By Tom Grave
After a three-year legal battle, Walmart can now proceed with building a 1.1 million square foot distribution center on 230 acres within the city of Merced. This massive project will bring with it all of the negative effects identified in the environmental impact report and repeatedly noted by citizens during numerous hearings before the City Council.
The proposed distribution center will operate 24 hours a day, 365 days a year, with 600 or more diesel truck trips per day. Walmart stores currently operating in the central California region and those planned for the future would be supplied with retail merchandise by trucks based at the distribution center.
The legal challenge to Walmart and the City of Merced rested on provisions of the California Environmental Quality Act (CEQA). This law requires that the public be informed of the impacts of projects like Walmart and that the impacts be minimized through “mitigations.” The public is also to be provided the opportunity to comment during hearings held by the decision-making body, in this case the City Council.

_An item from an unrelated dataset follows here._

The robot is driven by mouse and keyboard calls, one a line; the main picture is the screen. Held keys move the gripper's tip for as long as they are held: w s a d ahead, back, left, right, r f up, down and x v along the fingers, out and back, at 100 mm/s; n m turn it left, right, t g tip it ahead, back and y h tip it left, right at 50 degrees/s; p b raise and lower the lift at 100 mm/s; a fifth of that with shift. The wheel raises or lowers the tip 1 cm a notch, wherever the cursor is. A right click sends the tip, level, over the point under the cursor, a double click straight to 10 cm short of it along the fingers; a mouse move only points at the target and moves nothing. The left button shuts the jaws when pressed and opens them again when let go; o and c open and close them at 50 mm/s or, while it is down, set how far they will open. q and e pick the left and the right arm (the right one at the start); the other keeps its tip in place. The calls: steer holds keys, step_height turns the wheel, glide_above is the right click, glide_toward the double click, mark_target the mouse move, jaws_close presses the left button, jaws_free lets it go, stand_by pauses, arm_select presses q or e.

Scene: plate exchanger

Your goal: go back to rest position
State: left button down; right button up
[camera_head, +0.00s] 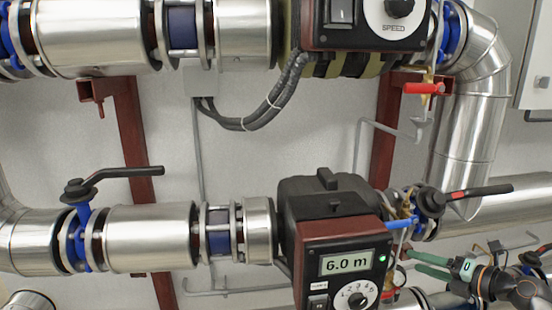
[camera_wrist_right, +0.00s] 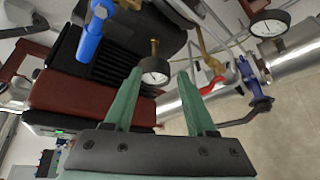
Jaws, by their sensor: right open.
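My right gripper (camera_head: 412,262) comes in at the lower right of the head view, with green fingers pointing left toward the valves beside the lower pump. In the right wrist view my right gripper (camera_wrist_right: 157,74) is open, its two green fingers apart with nothing held between them. A small round gauge (camera_wrist_right: 155,70) shows beyond the gap between the fingertips. My left gripper is not in view.
The lower pump (camera_head: 335,225) displays 6.0 m, beside a blue-handled valve (camera_head: 400,224) and a black lever (camera_head: 470,195). A red-handled valve (camera_head: 425,88) is above. Steel pipes (camera_head: 150,235) cross the wall. Bare floor (camera_wrist_right: 285,120) shows at right in the wrist view.

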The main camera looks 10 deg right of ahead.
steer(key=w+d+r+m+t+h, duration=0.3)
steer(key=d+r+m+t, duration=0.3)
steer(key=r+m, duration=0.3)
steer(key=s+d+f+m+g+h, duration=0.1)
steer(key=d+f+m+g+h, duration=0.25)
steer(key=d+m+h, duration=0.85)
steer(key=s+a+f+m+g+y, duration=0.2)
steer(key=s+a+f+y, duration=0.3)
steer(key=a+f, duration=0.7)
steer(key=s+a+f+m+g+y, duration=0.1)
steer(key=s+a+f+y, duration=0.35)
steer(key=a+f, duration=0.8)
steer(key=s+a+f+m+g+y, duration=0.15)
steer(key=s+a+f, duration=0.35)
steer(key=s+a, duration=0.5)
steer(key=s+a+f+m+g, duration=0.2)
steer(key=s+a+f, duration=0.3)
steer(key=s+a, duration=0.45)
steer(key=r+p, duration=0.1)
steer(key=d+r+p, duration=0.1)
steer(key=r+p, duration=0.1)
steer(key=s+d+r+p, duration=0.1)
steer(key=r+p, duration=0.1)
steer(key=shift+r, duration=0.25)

A local citizens’ group, the Merced Alliance for Responsible Growth (MARG), filed suit against Walmart, alleging that such impacts as air pollution and traffic congestion were not properly analyzed and that significant information was withheld from public review. At the time, the MARG was a grassroots organization consisting of a number of community groups, representing hundreds of individuals.

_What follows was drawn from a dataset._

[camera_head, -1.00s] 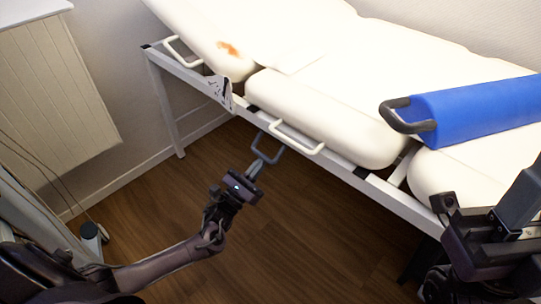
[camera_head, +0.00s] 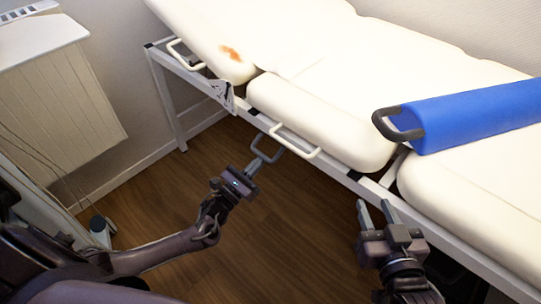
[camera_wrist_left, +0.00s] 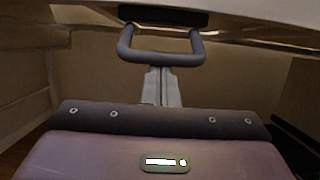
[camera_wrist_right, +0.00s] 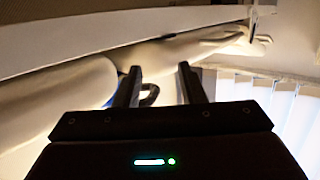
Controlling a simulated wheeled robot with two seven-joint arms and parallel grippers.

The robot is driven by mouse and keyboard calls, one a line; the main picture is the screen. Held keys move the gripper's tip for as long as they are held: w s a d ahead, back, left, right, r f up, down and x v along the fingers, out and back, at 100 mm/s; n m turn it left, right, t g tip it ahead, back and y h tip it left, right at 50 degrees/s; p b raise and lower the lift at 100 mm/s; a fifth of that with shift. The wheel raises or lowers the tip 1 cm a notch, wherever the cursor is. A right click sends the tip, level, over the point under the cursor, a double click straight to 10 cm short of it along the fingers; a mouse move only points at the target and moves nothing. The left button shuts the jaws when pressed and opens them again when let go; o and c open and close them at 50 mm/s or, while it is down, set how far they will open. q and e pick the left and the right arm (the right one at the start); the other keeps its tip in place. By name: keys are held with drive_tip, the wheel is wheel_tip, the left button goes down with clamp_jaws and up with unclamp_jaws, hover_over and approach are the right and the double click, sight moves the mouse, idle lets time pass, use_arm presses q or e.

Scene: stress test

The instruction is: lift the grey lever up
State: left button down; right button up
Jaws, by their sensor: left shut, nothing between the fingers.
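The grey lever (camera_head: 266,157) is a U-shaped handle hanging under the side rail of the treatment table. It also shows in the left wrist view (camera_wrist_left: 160,58), straight ahead of the fingers. My left gripper (camera_head: 255,163) is shut and empty, its fingertips right at the lower bar of the lever. I cannot tell whether they touch it. My right gripper (camera_head: 374,203) is open and empty, in front of the table's side rail and to the right of the lever. Its two fingers stand apart in the right wrist view (camera_wrist_right: 158,72).
The cream padded table (camera_head: 310,115) has a white frame and white side handles (camera_head: 298,140). A blue bolster (camera_head: 475,115) with a dark handle (camera_head: 398,125) lies on it. A radiator (camera_head: 65,95) is at the left wall. The wooden floor (camera_head: 285,230) between my arms is clear.

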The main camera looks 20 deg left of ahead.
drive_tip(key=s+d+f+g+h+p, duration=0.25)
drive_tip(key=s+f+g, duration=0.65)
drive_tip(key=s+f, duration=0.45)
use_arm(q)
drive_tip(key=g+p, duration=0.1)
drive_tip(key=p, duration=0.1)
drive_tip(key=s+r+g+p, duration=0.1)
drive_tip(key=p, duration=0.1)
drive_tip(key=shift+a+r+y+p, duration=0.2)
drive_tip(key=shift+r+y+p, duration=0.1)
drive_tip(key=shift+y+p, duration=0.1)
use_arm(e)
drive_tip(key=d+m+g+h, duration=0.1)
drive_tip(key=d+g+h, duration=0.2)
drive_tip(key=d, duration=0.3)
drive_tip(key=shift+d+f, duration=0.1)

Throughout, supporters of the Walmart project tried to discredit the MARG, saying it was a front for interests outside Merced. In fact, the only outside force at play was legal support, which is usually the case in David versus Goliath battles like this one. After all, who in Merced would have the money to take on Walmart, one of the largest corporations in the world?

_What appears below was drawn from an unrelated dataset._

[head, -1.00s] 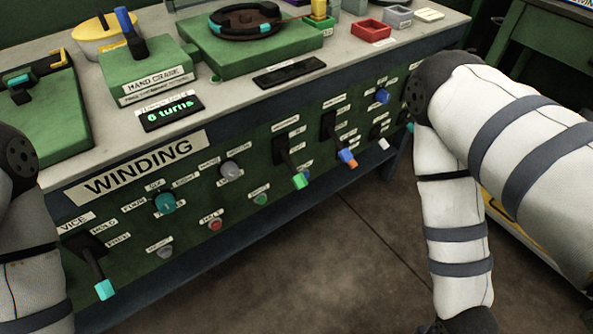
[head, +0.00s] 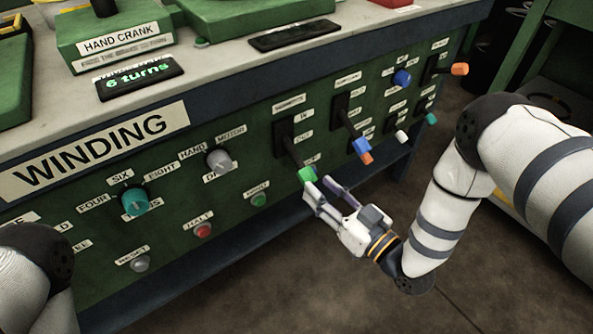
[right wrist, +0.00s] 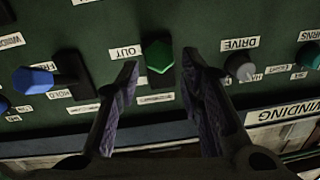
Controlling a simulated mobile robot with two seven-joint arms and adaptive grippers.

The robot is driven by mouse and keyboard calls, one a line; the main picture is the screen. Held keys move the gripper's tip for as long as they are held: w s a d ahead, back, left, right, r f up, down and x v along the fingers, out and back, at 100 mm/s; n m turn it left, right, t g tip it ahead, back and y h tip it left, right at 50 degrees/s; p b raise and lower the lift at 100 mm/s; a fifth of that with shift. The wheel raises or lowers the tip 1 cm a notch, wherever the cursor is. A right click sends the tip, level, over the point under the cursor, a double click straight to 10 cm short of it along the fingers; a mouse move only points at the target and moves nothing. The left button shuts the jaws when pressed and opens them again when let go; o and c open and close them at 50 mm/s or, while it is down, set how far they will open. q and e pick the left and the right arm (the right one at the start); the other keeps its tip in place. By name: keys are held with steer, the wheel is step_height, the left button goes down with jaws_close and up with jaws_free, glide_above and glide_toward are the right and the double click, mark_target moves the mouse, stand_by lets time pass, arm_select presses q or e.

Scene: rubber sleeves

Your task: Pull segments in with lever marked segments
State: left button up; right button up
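The lever with the green tip (head: 307,174) sticks out and down from a black slot on the green panel front. The small label above its slot appears to read segments, with IN and OUT labels to its right. My right gripper (head: 318,186) is open just in front of the green tip, its fingers pointing at the panel. In the right wrist view the green tip (right wrist: 158,55) lies between the two spread fingers (right wrist: 160,70), with no clear contact. My left arm shows at the lower left; its gripper is out of view.
To the left are a grey knob (head: 219,159), a teal knob (head: 134,201), a red button (head: 203,230) and a green button (head: 259,199). The floor in front is clear.

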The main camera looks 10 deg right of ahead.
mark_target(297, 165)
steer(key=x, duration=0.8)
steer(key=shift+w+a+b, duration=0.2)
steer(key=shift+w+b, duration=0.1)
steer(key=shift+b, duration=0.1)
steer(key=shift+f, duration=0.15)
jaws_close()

The City of Merced originally approved the distribution center on Sept. 28, 2009, with property tax revenue and jobs the major features in the project’s favor. Against the backdrop of high unemployment and a depressed economy, the promise of 1,200 jobs at an “average” pay rate of $14.50 per hour was hard to resist.
However, to this day, Walmart has not actually promised any particular number of jobs nor given the city a pay scale showing wages of different positions, nor set forth a structure for employee benefits. We don’t even know how many hours the average employee is likely to work. Judging from Walmart’s record, full-time employment is likely to be well below 40 hours per week.
We do know that modern-day distribution centers generally are highly mechanized, with computers and conveyor belts doing the work. It is highly unlikely that even at full capacity the Merced facility would provide close to 1,200 jobs.
So, in exchange for the property taxes Walmart will pay the city and the jobs that might be provided, what are the people of Merced going to sacrifice? The answer to this question is the substance of the MARG’s petition to the Superior Court, submitted in February 2010. It turns out that our quality of life, including our health, will suffer. At the top of the list is air pollution. The Merced air already ranks with the dirtiest in the nation. Why would we be willing to make it worse by recruiting a dirty industry to set up shop here? Would young families want to settle here given the clear health hazard of polluted air? Will our new University of California in Merced be able to attract the best students and the best professors?
Other quality-of-life issues identified by the MARG included traffic congestion, noise, artificial light, and threats to storm-water drainage and runoff patterns. We are losing 230 acres of mostly prime farmland, now producing almonds and alfalfa, and we are gaining a Walmart monster. Is this progress for our Valley?